6. Text Wrangling and Regex - CSCI 9 - Practical Data Science

So far the data we have worked with arrived in tidy columns of numbers and clean labels. Real data is rarely so polite. Survey answers come in as free text. Two files that should join on “county” spell the same county three different ways. A web server records every visit as a single dense line of text with the date buried somewhere in the middle. Before you can group, plot, or model any of this, you have to get the text into shape.

That work is called text wrangling, and this chapter is about doing it well. We start with the string tools you already have in pandas, then introduce regular expressions, a compact language for describing patterns in text. Regular expressions look cryptic at first. By the end of the chapter you will read them as what they are: a precise way to say “find me everything that looks like a date” or “strip out anything inside square brackets.”

Why text gets messy¶

Text carries information that no one bothered to standardize. A person typing “St. John the Baptist” and a database storing “St John the Baptist Parish” both mean the same place, but a computer sees two different strings. Logs, receipts, scraped web pages, and form responses all share this problem. Small inconsistencies, an extra space here, a stray capital letter there, are enough to break a join or split one category into ten.

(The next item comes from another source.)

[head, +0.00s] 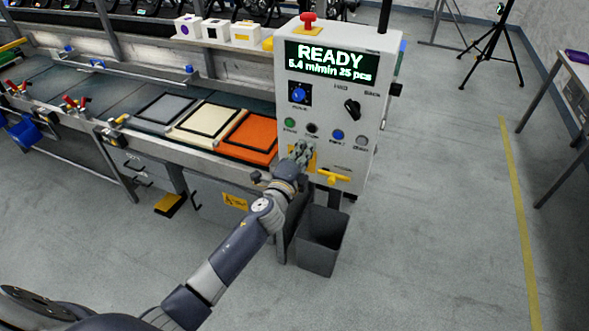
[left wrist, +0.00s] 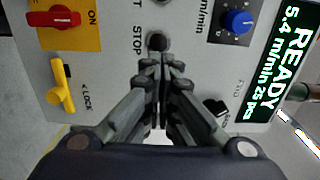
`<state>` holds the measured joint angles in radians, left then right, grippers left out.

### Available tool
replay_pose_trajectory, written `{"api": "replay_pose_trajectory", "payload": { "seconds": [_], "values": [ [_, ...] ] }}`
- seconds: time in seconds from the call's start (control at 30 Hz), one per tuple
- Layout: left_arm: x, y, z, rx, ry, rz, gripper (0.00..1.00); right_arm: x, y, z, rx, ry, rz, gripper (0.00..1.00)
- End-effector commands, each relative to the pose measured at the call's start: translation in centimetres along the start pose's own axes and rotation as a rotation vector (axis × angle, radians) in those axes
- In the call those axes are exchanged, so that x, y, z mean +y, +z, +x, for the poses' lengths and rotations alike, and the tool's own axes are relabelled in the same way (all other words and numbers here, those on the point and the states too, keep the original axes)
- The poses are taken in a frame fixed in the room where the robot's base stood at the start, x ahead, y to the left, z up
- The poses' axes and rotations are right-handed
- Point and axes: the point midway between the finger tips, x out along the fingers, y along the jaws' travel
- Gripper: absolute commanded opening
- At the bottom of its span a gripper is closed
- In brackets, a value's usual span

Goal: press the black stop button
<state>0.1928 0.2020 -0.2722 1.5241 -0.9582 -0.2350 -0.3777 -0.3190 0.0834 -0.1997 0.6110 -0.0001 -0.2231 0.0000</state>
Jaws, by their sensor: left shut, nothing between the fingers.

The fix is canonicalization: deciding on one standard form and transforming every value into it. Much of text wrangling is canonicalization, and both string methods and regular expressions are tools for getting there.

What you will learn¶

String methods in pandas: clean and canonicalize text with the .str accessor, and see why slicing at fixed positions falls apart on real data.
Regular expressions: the pattern language itself, plus an interactive explorer for trying patterns against your own text.
Regex in pandas: extract structured fields and recode categories at scale, ending with a real restaurant inspection dataset.
Summary: when to reach for a plain string method and when a regular expression earns its keep.